Why use the product symbol to represent dependent functions is indeed confusing for beginners. While there’s some rationale, it’s mostly a historical artifact not worth dwelling on. When I first encountered this type, I kept getting stuck trying to understand what that product meant. Actually, replacing the product symbol with “$\forall$” makes it easier to understand (that’s how it’s written in LEAN).

Optional reading:
We see that propositional equality types and definitional equality within the system are two different concepts. Their biggest difference is that propositional equality can appear as assumptions in function parameters, while whether two expressions are definitionally equal is fixed and cannot represent the concept of “assuming x and y are definitionally equal” within the system. We could actually forcibly add a rule to make the two kinds of equality no longer essentially different:

  • If there exists some term x such that the type assertion “x : a eq b” holds, then the definitional equality assertion “a = b” holds.

However, this is actually unnecessary and shouldn’t be done. Because determining a term’s type is often done automatically by computer systems, and if we equate propositional equality with definitional equality, this would require the computer to have the ability to guess the proof steps for “a = b” during type checking. The most complex and subtle aspect of type theory is in handling equality, which we’ll discuss in detail later.

Universe Types

With dependent function types, we can express not only first-order logic but even second-order logic. For example, “for any proposition A, A → A holds” has quantifiers acting on arbitrary propositions, while in first-order logic quantifiers are only allowed to act on terms (representing sets, natural numbers, etc.), so it’s definitely a proposition in second-order logic. To translate this into type theory, we need to define a function that accepts types, which encounters types of types. Type theory stipulates that the type of all types is called the universe, denoted as “U” (or “Type” in LEAN). But to avoid paradoxes, U’s own type must be a larger universe, denoted as U1, then U1 : U2 : U3 : … forming an infinite hierarchy of type universes.
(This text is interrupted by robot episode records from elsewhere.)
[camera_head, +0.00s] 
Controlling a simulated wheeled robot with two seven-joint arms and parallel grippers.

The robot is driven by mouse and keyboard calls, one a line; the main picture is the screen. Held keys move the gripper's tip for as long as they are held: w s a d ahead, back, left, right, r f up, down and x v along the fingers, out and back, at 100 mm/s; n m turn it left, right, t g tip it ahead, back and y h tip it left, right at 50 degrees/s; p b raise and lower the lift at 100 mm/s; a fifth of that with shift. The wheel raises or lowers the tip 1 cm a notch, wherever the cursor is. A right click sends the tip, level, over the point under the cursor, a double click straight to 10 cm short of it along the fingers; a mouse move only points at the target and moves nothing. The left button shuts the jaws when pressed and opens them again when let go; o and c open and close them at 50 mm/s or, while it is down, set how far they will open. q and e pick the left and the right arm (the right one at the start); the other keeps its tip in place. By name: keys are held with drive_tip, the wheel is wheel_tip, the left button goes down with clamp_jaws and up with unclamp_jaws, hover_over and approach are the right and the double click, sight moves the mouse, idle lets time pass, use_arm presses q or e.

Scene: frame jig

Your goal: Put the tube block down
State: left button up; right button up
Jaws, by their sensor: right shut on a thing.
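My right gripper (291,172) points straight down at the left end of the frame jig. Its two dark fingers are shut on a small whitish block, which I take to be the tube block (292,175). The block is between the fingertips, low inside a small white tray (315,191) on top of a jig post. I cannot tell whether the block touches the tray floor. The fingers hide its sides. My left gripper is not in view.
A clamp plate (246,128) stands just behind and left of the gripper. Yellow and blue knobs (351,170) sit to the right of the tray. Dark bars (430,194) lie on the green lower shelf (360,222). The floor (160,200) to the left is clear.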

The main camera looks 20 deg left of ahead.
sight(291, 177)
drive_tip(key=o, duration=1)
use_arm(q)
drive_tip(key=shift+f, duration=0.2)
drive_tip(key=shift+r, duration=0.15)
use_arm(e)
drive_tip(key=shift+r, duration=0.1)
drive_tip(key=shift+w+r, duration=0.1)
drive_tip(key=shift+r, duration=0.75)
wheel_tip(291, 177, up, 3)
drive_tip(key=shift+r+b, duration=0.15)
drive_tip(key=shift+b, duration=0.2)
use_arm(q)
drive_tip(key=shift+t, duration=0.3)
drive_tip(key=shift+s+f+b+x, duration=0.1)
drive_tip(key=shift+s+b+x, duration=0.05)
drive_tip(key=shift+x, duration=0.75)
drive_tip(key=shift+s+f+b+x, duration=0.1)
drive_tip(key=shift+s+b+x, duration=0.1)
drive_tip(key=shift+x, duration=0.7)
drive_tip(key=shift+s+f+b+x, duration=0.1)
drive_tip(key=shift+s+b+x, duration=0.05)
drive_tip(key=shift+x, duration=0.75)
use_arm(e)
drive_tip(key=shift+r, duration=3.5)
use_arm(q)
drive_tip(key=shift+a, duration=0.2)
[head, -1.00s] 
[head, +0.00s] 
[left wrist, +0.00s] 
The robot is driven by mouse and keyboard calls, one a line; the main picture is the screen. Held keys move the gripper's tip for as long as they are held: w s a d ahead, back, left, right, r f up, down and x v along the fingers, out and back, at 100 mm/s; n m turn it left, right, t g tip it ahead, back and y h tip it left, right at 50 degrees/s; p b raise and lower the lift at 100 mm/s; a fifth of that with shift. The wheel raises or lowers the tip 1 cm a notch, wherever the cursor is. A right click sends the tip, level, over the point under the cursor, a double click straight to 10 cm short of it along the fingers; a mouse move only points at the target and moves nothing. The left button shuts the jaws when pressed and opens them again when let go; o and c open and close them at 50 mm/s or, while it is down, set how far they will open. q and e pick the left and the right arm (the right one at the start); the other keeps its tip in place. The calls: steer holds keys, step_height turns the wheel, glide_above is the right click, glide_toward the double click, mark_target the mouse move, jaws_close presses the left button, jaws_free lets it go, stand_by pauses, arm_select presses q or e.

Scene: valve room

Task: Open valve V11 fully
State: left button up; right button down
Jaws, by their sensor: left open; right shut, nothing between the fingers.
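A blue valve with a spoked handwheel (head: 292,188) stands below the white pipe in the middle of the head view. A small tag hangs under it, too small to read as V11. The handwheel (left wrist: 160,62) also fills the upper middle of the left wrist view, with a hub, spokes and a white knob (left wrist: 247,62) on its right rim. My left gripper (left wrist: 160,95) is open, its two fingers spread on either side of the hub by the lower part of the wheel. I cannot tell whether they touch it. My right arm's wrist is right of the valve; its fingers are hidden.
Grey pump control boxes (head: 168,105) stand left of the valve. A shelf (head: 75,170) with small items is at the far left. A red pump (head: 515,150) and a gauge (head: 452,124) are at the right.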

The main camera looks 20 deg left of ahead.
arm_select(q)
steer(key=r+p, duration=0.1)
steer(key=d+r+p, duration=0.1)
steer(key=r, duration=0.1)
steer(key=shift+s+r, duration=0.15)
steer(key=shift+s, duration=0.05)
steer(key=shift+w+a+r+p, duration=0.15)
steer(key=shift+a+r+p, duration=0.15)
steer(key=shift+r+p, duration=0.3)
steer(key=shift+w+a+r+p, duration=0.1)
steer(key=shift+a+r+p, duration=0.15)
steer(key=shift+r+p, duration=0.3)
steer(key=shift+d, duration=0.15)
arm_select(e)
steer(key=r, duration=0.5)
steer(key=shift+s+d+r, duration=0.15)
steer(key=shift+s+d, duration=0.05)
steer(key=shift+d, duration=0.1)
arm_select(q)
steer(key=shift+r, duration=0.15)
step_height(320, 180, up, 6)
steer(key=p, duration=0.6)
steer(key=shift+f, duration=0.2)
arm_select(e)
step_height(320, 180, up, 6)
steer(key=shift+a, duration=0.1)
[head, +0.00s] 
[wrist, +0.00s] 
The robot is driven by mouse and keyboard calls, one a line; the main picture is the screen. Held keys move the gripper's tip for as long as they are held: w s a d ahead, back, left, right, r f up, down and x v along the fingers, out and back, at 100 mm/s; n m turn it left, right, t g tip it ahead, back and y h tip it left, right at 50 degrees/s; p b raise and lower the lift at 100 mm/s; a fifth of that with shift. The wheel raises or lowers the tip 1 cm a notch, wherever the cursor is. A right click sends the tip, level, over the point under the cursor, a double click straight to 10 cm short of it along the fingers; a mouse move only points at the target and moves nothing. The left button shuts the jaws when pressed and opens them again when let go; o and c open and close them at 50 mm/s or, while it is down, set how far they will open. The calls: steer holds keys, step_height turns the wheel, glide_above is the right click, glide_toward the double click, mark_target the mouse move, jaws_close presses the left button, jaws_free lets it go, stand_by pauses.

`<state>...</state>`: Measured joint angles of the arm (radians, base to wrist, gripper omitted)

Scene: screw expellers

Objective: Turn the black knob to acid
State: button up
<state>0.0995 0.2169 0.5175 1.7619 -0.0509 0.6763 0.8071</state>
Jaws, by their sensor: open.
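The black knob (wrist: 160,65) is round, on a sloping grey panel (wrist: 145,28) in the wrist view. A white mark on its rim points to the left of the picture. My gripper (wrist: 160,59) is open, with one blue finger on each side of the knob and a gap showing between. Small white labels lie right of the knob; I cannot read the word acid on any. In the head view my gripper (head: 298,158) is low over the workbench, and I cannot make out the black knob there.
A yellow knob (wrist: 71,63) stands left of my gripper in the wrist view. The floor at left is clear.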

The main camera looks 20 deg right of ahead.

These subscripts can even extend to ordinals, but generally we only need the first level or two.
Besides introducing type-of-type rules, we’ll also update rules to ensure system consistency:

  • Only when A’s type is some universe can we introduce assumption x : A.
  • If A:Um, B:Un, then $\prod_{x:A}$ B : Umax(m,n), i.e., the universe of a function type is never lower than the universe levels of input and output types.
  • If A:Um, B:Un, then A → B : Umax(m,n) (arrow types are special cases of $\Pi$ types)

“For any proposition A, A → A holds” can be translated as this dependent function type being inhabited: $$\prod_{A:\mathrm{U}} A → A$$ Here’s the constructed function directly—readers can verify its type according to the formal system’s rules: $$\lambda A:\mathrm{U}. \lambda x: A.x$$

Simple Inductive Types

Type theory has almost no axioms, only rules. We’ve just seen ordinary functions and dependent function types, and universe types. Actually, the most basic things in type theory have been covered. Other types (including the propositional equality type eq mentioned above) are all special cases of inductive types that we’ll mention.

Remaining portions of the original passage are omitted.